Jennifer Bullock is one of more than 1.1 million registered independent voters shut out of Pennsylvania's primary elections.
"We should have full voting rights across the board at every election," said Bullock, who is coordinator of PA Independents. "We are more likely, I know I am, more likely to look at a candidate for what they stand for vs. what their party is."
This year there are more candidates than ever, with wide-open races for Governor and a U.S. Senate seat. There's also a crowded field for state House races due to redistricting and everyone, whether you vote or not, pays for the elections.
"I can't imagine a more blatant example of taxation without representation than this," said David Thornburgh, the CEO of the Committee of 70, a Philadelphia-based non-profit, nonpartisan organization formed in 1904.
He, along with Bethlehem-based T.J. Rooney, a former state representative, and chair of the Pennsylvania Democratic Party, and Alan Novak, former chairman of the state's Republican Party, formed Ballot PA, a grassroots effort to open up primaries.
They were at the capital launching a renewed push to support current legislation to do so.
"It is good for parties because I want to be on the receiving end and I want to welcome these folks into the Democratic Party because at the end of the day we want to convince them to vote for our candidates," Rooney said.
The legislation would allow independents to vote for primary candidates of a single party. It's not new. In 2019, a similar bill passed in the Senate but never made it out of the House. Novak says he knows why.
"A lot of roiling going on at the grassroots level, particularly on the Republican side.

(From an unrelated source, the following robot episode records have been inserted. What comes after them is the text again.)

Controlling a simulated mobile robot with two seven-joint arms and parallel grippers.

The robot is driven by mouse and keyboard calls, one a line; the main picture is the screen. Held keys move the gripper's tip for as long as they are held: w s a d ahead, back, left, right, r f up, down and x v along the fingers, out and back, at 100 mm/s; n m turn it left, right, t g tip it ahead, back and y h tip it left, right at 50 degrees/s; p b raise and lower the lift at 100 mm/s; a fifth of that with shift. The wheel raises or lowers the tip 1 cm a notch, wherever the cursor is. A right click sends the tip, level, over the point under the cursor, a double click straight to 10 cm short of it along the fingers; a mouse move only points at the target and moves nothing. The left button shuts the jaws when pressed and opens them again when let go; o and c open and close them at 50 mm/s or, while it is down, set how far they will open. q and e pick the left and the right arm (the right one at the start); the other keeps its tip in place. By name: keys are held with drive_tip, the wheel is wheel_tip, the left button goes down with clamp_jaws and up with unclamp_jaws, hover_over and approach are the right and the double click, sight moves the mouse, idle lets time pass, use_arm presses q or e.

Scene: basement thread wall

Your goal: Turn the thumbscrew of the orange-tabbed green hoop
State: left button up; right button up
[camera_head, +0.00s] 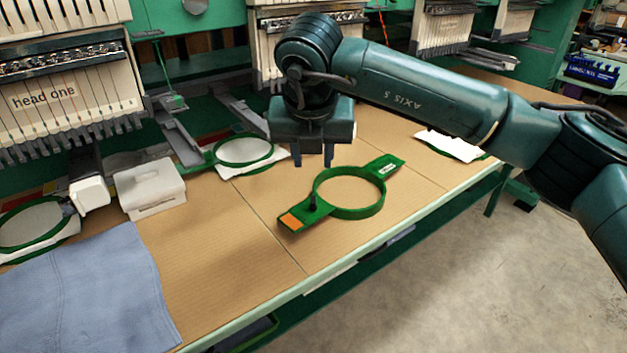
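The green hoop (376,207) lies flat on the brown tabletop, with an orange tab (291,221) at its near left end and a label on its far right end. A small dark upright thumbscrew (313,201) stands on the hoop near the orange tab. My right gripper (313,160) points down above and behind the hoop's left part, apart from it. Its two fingers are spaced apart with nothing visible between them. My left gripper is not in view.
A white box (151,188) and folded blue denim (85,292) lie to the left. Other green hoops with white fabric, one near the machine arm (243,151), are on the table. Embroidery heads (67,90) line the back. The tabletop right of the hoop is mostly clear.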

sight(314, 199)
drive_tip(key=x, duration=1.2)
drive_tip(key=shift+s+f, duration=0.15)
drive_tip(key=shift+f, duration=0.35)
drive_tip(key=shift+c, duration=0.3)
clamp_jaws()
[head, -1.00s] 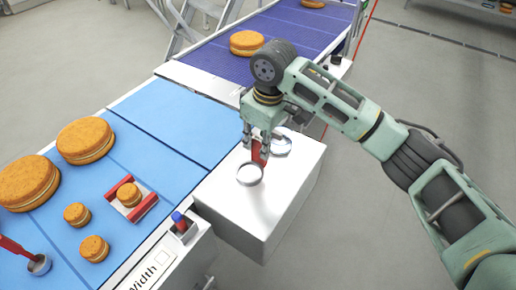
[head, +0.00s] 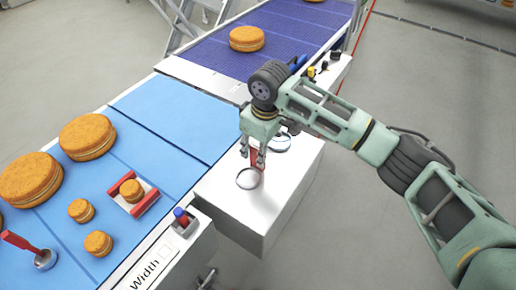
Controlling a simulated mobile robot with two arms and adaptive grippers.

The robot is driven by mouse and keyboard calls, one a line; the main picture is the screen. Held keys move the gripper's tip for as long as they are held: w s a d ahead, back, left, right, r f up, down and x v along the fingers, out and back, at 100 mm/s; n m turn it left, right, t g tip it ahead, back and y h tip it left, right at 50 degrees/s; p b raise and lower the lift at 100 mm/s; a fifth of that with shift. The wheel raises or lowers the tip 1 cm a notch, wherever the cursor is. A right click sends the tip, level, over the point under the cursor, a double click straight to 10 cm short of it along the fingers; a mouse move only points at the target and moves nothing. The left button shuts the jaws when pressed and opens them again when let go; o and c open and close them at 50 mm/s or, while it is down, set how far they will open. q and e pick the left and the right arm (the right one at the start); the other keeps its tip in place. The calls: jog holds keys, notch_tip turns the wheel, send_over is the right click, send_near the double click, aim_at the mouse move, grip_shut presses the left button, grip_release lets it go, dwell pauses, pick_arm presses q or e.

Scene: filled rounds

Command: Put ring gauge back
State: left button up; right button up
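The ring gauge (head: 249,179) is a thin metal ring with a red handle standing up from it. It is at the top of the white box-shaped stand (head: 247,214), toward its left front; whether it touches the surface is hard to tell. My right gripper (head: 253,156) points down from above, with its fingers on either side of the red handle, and looks shut on it. The fingers hide part of the handle. A second round metal piece (head: 282,143) lies behind it on the stand, partly hidden by my gripper. My left gripper is not in view.
A blue belt (head: 160,125) with several round cakes runs at left. A red-handled metal tool (head: 45,259) and a red-sided holder with a small cake (head: 132,190) are on it. A blue-red switch (head: 182,218) sits by the stand. A purple belt (head: 215,52) lies behind.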

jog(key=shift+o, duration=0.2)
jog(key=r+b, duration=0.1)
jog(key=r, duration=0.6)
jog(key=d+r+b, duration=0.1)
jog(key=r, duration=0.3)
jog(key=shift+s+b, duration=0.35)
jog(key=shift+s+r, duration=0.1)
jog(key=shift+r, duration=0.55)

That is causing members who otherwise might be inclined to be persuaded to step back and say talk to me later," Novak said.

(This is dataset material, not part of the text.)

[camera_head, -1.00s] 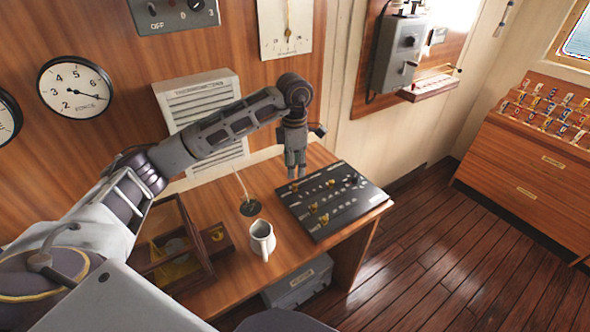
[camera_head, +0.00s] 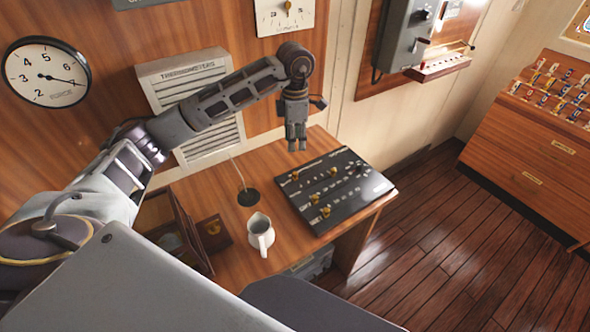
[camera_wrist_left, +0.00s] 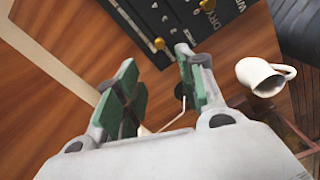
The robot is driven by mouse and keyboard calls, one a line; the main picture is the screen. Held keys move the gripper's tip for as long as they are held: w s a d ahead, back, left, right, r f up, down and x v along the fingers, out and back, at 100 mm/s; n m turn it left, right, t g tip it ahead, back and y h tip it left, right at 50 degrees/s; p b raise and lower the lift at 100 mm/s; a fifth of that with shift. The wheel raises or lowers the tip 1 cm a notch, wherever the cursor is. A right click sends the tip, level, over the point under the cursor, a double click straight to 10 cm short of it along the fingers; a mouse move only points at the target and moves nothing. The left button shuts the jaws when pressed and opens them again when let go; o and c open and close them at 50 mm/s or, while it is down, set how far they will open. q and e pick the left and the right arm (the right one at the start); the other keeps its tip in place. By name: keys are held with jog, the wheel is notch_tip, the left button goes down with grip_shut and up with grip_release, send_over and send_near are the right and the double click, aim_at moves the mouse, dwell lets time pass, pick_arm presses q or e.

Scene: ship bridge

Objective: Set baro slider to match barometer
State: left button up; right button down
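A black control panel (camera_head: 338,190) with several brass slider knobs and white markings lies on the wooden desk. My left gripper (camera_head: 297,146) points down just above the panel's back left edge. In the left wrist view its green-padded fingers (camera_wrist_left: 157,85) are apart with nothing between them. The panel (camera_wrist_left: 170,22) also shows there, beyond the fingers, with a brass knob (camera_wrist_left: 159,43) near its edge. A white dial (camera_head: 288,12), perhaps the barometer, hangs on the wall at the top, cut off by the frame. I cannot read the panel labels in the head view. My right gripper is not in view.
A white jug (camera_head: 260,234) stands on the desk left of the panel. A wooden box (camera_head: 185,232) stands further left. A louvred thermometers box (camera_head: 190,100) and a force dial (camera_head: 46,72) are on the wall. Open floor lies to the right.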

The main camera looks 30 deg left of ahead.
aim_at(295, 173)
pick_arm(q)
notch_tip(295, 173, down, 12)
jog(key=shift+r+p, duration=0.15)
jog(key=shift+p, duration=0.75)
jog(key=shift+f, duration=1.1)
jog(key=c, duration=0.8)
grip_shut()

Democratic Sen. Lisa Boscola, who has had open primary bills in the past, thinks if passed it would upset the apple cart and shake things up, which she says many don't want.
We contacted both the Republicans and Democrats who voted against it without answer.
"I prefer the closed primaries," said Joe Vichot, the head of the Lehigh County Republican Committee.
He says despite the rise of independents, it's still the party's role to elect one of its own for the general election.
"Sometimes you really have to take that responsibility if you want that voice to really come and join," he said.
Bullock thinks the old school thought of some sort of shenanigans going on during an open primary still persists. Novak says they've researched the topic and have seen no evidence of that being the case.
Those for open primaries say it would force candidates to campaign on a broader message rather than pandering to the extremes of the party.
However, will it pass?
Thornburgh, Rooney and Novak are taking a grassroots approach to garner support. The trio has been visiting civic organizations and community members across the state. All three say if it does pass it won't happen before this election cycle.